Data:
----------------------------------------

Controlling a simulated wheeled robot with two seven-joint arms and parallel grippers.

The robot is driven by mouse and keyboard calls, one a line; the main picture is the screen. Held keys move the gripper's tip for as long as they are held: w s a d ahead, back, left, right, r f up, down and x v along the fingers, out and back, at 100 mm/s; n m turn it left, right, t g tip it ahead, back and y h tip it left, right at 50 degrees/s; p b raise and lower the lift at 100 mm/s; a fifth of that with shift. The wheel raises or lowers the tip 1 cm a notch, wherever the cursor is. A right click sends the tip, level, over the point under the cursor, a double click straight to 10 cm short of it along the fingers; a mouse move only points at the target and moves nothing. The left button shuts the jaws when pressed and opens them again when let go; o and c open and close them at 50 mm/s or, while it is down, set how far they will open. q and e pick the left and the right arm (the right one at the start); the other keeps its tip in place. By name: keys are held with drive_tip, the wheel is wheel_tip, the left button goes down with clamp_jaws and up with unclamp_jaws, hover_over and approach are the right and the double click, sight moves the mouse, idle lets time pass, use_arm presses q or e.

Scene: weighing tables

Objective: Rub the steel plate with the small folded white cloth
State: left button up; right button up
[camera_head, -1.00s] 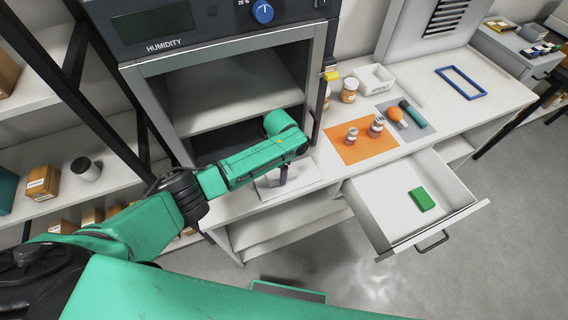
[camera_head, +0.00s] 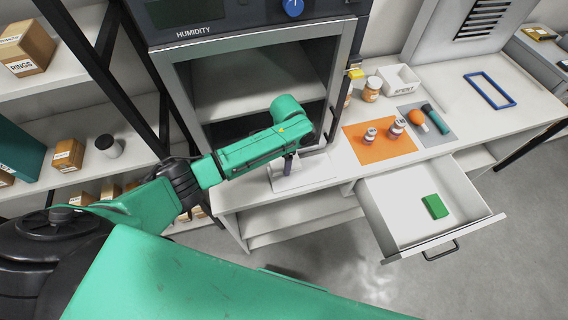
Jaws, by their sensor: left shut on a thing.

----------------------------------------

Copy only this, please: the line with "[camera_head, -1.00s]" and every line after it through the end of the data, with no pictures.

Result:
[camera_head, -1.00s] 
[camera_head, +0.00s] 
Jaws, by their sensor: left shut on a thing.

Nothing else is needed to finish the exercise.